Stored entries
########################################
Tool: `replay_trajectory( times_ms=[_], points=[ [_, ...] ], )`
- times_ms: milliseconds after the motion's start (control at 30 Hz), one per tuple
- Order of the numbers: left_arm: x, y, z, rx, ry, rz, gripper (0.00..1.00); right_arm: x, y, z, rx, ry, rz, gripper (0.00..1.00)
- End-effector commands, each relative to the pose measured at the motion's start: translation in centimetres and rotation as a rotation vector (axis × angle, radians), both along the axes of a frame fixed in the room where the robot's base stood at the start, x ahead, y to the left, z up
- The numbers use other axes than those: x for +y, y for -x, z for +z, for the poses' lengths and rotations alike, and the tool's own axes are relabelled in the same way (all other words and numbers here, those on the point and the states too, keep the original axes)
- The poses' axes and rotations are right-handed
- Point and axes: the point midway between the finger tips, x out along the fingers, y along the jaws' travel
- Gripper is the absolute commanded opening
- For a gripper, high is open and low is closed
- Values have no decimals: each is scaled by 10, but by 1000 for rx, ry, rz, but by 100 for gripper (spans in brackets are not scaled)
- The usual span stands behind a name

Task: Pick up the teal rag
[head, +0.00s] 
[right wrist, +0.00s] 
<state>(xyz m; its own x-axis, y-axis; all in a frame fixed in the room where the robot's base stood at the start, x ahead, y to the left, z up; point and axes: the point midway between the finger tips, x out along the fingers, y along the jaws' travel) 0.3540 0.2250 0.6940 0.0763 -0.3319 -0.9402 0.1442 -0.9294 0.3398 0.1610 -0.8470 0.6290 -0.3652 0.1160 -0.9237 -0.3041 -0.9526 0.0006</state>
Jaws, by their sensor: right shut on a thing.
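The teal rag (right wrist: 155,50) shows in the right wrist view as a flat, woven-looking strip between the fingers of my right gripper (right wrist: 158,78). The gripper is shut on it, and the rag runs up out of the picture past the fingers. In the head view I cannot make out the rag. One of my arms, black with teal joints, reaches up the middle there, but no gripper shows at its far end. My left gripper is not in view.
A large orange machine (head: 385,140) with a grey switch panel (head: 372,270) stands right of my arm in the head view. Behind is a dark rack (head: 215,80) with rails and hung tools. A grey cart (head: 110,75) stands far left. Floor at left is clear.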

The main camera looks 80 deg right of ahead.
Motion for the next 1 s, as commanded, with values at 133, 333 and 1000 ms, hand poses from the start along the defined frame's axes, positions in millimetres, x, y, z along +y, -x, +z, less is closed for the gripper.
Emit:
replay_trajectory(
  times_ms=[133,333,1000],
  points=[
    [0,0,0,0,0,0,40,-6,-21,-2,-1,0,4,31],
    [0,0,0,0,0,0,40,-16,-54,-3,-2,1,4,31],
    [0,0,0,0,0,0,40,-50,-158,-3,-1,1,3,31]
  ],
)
########################################
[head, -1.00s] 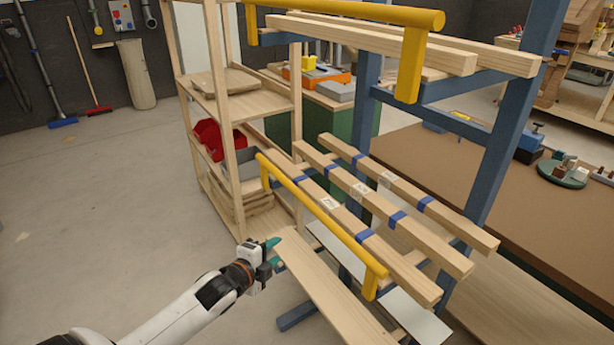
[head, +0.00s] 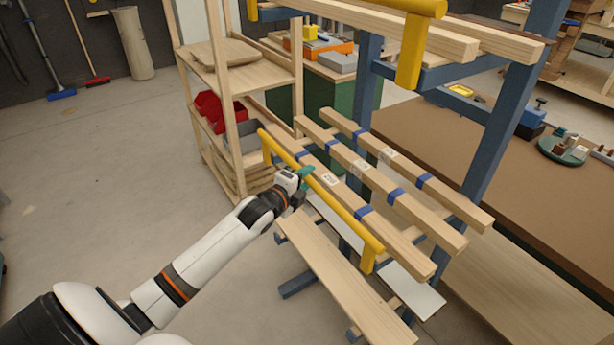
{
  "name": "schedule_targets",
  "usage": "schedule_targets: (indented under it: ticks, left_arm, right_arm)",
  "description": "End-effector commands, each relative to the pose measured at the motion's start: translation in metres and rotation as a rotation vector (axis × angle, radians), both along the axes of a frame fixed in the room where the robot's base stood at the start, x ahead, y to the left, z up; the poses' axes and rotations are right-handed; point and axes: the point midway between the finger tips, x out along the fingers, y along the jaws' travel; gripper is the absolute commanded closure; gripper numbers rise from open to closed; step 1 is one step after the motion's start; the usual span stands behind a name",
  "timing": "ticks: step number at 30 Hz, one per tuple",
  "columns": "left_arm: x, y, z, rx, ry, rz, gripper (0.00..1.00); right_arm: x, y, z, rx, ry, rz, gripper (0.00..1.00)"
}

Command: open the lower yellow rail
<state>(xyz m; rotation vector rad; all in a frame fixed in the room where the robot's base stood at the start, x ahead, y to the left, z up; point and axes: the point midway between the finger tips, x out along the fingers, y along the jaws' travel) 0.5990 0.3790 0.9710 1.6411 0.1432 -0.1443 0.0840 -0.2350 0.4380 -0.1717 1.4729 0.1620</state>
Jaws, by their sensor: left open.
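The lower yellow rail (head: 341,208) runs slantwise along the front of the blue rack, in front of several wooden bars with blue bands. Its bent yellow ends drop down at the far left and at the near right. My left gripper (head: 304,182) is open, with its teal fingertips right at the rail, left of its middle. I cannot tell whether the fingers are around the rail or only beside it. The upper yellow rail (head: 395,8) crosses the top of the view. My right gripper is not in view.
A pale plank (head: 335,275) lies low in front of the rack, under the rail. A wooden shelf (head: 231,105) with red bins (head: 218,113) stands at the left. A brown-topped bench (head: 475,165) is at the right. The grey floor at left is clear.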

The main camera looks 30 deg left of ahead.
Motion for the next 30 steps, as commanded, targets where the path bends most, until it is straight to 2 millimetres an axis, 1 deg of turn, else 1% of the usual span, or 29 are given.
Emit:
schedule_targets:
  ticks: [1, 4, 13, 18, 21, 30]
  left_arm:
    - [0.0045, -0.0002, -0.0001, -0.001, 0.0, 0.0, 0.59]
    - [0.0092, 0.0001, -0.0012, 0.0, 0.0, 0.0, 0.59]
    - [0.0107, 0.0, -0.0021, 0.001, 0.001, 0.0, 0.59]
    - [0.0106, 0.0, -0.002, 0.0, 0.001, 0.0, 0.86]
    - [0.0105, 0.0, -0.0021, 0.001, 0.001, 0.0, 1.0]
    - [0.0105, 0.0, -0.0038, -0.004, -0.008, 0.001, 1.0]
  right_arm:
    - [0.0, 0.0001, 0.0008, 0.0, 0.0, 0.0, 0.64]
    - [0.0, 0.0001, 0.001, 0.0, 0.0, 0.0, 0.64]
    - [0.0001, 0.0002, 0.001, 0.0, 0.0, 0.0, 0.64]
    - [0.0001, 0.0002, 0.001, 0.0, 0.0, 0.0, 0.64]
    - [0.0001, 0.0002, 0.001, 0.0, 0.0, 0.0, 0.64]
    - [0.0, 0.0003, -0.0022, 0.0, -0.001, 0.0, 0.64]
########################################
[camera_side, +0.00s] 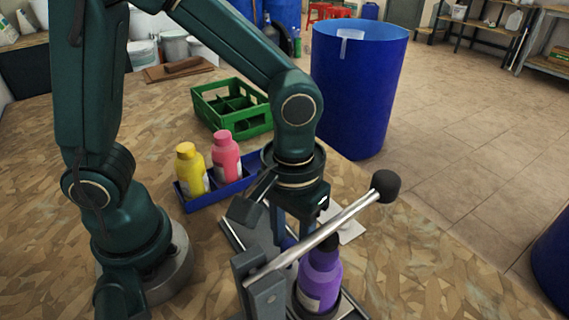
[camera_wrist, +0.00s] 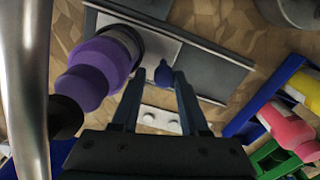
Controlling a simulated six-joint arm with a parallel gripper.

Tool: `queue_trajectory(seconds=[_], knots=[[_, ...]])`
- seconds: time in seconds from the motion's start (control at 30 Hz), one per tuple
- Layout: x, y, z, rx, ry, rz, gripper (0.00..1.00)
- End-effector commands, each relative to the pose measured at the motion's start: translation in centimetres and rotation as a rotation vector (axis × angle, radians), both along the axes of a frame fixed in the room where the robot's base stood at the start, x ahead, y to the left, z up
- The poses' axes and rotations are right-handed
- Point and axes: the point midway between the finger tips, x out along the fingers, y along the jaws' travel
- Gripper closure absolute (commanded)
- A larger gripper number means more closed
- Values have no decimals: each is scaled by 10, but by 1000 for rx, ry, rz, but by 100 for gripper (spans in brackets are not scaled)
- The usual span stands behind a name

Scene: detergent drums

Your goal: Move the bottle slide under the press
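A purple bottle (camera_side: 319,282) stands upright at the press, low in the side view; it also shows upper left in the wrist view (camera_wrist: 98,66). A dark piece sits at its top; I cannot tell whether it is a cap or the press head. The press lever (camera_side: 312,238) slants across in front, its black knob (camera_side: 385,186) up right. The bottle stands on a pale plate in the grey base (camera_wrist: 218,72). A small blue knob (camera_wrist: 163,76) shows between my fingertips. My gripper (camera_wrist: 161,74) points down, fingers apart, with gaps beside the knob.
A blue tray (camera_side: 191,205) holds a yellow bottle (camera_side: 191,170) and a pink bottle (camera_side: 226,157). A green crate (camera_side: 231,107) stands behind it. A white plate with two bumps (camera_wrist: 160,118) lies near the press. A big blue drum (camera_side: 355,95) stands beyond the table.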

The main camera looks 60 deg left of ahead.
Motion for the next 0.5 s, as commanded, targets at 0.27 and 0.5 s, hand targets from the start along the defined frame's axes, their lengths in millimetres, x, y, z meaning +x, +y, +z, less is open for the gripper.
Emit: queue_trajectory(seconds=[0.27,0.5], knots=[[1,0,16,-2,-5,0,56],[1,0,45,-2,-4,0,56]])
########################################
▶ **Problem to work on**
Give back exactly the lines running from the line that contains "points=[ [_, ...]" through the line that contains "- Order of the", and nothing outside them.

▶ **Response**
Tool: `replay_trajectory( times_ms=[_], points=[ [_, ...] ], )`
- times_ms: milliseconds after the motion's start (control at 30 Hz), one per tuple
- Order of the numbers: left_arm: x, y, z, rx, ry, rz, gripper (0.00..1.00); right_arm: x, y, z, rx, ry, rz, gripper (0.00..1.00)

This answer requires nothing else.